**Excerpted records:**
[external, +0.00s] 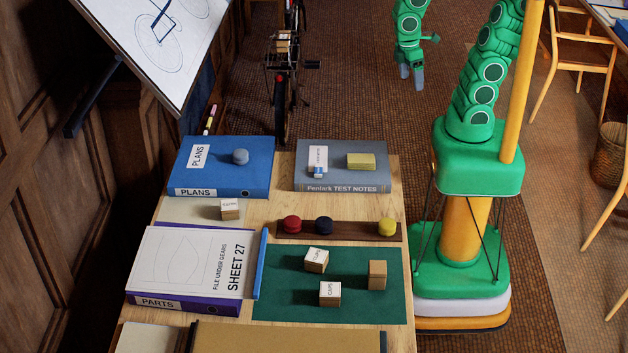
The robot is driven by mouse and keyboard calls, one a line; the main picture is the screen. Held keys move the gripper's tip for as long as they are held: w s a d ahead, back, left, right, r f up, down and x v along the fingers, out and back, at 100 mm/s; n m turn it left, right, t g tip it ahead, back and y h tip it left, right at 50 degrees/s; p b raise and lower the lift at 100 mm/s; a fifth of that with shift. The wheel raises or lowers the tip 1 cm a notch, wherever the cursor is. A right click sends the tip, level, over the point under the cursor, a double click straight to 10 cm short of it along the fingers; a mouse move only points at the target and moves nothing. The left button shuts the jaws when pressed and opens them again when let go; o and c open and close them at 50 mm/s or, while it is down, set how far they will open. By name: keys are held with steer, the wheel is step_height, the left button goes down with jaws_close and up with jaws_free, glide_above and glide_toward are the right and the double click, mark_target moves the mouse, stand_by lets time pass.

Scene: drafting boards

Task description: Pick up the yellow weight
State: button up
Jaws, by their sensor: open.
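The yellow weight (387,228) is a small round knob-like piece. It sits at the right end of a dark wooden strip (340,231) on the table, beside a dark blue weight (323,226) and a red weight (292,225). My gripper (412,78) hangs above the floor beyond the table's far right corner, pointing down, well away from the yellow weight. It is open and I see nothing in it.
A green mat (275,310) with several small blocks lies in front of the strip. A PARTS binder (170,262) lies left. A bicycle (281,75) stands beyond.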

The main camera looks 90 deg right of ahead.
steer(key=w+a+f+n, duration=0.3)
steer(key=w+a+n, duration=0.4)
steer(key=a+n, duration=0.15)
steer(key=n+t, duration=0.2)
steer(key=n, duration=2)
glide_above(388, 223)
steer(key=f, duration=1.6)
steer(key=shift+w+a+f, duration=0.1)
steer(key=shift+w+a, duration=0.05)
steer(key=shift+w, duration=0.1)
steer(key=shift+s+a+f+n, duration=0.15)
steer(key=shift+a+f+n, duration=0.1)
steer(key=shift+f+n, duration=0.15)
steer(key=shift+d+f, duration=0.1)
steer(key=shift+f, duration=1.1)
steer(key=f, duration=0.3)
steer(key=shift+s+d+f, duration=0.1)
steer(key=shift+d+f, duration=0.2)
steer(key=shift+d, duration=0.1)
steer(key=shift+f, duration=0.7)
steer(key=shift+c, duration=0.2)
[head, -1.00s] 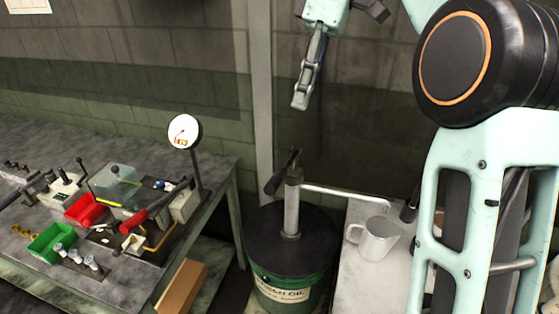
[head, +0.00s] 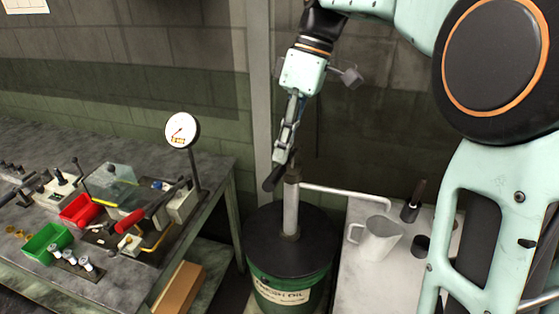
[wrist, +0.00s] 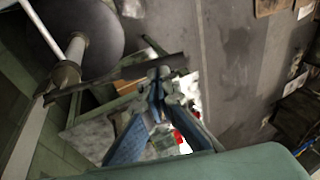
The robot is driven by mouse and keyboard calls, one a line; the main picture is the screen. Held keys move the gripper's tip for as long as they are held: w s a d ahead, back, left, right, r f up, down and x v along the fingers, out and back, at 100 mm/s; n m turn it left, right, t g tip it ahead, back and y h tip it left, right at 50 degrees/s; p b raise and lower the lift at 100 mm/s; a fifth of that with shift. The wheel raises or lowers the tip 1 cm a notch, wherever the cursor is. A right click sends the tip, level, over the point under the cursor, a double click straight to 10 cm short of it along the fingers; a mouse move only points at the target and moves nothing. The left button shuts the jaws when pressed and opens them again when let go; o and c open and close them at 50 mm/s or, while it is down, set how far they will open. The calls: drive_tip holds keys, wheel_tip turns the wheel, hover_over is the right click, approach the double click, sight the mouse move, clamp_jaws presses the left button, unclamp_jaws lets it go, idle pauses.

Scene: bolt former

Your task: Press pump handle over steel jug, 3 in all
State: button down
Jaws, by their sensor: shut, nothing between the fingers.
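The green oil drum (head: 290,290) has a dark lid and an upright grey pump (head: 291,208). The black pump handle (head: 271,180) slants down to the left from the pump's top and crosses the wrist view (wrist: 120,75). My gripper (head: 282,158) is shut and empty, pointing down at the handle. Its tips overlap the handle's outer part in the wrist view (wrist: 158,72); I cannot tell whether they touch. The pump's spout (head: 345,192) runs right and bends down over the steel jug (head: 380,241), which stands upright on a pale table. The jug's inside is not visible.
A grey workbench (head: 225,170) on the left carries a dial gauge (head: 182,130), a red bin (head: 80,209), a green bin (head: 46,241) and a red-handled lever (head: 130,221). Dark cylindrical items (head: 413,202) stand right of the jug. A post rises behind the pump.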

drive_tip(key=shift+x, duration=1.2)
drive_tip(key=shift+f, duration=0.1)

==

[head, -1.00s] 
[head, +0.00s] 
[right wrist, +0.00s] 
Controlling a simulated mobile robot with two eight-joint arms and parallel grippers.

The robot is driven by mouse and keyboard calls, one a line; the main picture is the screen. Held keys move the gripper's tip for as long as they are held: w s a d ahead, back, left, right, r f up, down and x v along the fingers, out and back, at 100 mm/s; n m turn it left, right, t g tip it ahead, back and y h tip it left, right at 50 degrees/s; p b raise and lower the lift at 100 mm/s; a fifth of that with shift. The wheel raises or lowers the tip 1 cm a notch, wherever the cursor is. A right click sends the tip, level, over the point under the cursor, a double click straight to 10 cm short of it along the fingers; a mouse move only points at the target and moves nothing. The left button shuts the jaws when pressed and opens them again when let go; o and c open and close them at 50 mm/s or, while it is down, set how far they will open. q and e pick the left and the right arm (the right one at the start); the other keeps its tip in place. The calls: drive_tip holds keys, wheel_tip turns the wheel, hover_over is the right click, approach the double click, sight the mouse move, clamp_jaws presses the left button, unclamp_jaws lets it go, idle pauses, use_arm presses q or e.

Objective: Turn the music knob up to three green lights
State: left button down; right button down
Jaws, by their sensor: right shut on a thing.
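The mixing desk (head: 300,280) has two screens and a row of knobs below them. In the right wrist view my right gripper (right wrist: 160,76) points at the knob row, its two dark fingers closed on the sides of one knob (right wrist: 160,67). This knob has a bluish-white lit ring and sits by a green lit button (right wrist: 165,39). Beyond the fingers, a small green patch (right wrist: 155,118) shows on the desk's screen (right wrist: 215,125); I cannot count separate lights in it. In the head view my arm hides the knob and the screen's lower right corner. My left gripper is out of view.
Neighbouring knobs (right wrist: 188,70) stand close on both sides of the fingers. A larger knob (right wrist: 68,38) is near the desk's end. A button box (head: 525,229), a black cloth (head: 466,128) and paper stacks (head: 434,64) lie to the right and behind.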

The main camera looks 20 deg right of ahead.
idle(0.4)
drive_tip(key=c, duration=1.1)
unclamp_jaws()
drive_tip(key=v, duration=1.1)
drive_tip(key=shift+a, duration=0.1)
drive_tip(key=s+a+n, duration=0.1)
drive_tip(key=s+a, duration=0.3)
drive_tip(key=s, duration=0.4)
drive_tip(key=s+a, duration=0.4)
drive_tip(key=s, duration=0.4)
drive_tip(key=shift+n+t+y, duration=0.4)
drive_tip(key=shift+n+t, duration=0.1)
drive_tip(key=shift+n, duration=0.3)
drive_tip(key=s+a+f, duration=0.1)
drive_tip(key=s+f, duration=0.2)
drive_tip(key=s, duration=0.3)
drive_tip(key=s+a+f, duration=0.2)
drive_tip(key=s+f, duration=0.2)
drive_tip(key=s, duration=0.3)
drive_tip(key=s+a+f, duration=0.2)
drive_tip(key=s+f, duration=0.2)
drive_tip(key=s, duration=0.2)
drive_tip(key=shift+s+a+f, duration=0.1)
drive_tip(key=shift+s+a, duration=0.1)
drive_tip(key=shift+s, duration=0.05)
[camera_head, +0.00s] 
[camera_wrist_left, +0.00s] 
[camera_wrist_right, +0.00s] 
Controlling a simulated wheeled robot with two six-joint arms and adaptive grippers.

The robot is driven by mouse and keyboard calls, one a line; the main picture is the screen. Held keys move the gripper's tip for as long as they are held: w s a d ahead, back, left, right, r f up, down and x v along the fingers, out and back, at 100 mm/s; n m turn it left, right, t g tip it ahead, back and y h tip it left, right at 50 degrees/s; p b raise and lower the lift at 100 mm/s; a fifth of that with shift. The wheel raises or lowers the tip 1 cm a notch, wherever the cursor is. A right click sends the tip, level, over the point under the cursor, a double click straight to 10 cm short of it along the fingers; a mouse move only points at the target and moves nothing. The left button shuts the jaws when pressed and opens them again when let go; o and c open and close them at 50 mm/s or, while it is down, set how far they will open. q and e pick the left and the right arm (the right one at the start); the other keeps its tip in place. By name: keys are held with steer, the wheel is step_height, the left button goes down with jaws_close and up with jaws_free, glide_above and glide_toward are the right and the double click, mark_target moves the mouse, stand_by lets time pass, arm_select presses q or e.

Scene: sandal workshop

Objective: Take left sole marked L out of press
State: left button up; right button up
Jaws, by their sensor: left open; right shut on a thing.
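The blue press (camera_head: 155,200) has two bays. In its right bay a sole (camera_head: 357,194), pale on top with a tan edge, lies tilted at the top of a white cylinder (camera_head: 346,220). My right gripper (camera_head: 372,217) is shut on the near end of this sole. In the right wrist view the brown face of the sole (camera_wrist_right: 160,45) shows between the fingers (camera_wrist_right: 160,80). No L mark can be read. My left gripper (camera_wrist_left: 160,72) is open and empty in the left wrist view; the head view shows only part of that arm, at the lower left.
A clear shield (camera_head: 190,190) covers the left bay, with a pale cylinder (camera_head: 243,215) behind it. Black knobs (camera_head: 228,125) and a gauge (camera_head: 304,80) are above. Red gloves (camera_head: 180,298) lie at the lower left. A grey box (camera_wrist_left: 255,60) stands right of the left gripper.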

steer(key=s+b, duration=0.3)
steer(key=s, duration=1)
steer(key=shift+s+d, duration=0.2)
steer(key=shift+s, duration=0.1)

---

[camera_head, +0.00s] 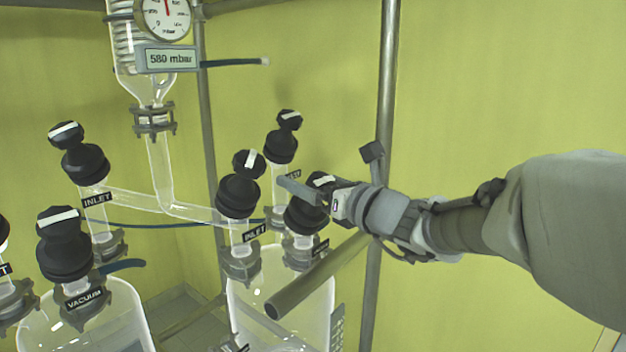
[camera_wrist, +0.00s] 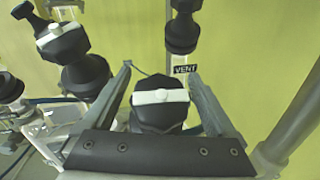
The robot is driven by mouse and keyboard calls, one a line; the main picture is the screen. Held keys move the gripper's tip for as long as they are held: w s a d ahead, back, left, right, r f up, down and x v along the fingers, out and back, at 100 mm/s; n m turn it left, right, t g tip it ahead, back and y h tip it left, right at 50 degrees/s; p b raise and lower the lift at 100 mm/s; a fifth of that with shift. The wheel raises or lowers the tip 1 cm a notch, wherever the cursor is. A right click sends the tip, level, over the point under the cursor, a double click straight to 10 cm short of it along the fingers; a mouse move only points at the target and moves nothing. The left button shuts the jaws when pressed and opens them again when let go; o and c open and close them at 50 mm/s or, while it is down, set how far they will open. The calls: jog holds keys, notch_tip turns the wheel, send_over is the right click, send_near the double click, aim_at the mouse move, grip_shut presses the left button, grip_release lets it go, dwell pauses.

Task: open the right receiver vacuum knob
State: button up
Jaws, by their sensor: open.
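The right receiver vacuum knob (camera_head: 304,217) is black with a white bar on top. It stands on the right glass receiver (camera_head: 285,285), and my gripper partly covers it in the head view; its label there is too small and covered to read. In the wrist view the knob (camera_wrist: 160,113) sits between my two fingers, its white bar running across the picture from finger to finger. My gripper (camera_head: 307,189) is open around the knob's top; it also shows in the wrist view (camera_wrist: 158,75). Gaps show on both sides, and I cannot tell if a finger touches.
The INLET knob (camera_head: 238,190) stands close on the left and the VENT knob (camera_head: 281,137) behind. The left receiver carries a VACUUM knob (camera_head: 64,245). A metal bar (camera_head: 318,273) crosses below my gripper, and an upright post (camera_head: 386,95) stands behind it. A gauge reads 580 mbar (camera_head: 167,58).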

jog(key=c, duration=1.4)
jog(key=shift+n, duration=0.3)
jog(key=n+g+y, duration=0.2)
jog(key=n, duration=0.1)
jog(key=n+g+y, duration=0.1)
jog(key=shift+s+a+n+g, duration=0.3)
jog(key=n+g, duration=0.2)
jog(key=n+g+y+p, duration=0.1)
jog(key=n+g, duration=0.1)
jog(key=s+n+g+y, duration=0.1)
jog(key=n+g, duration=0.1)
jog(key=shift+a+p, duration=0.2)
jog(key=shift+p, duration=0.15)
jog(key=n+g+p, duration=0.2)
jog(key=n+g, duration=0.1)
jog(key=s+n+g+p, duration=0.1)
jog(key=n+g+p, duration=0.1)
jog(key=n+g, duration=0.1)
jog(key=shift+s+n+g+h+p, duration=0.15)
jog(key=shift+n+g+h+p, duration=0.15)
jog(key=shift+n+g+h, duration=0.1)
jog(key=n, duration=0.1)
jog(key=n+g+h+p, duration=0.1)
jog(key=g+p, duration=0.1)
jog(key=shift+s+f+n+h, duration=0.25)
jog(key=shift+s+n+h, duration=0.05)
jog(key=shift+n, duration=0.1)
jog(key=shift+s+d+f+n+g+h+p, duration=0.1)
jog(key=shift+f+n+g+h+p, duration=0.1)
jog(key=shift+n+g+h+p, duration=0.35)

**To do:** Only the lines starting at the line with "The main camera looks 90 deg right of ahead." and ending at the line with "[wrist, +0.00s]" should be printed again, exactly and with both ends kept; omit the pictures.

**Expected answer:**
The main camera looks 90 deg right of ahead.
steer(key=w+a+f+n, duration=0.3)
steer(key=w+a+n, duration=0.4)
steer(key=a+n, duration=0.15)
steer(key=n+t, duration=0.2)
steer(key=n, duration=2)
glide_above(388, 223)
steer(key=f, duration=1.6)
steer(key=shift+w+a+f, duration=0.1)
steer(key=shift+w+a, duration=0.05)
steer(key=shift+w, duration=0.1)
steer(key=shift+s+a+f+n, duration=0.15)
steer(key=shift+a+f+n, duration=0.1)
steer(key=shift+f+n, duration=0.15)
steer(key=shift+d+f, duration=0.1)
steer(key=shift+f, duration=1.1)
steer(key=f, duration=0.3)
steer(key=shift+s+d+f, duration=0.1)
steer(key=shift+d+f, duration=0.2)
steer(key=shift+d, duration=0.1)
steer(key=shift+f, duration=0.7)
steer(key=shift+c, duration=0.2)
[head, -1.00s] 
[head, +0.00s] 
[wrist, +0.00s] 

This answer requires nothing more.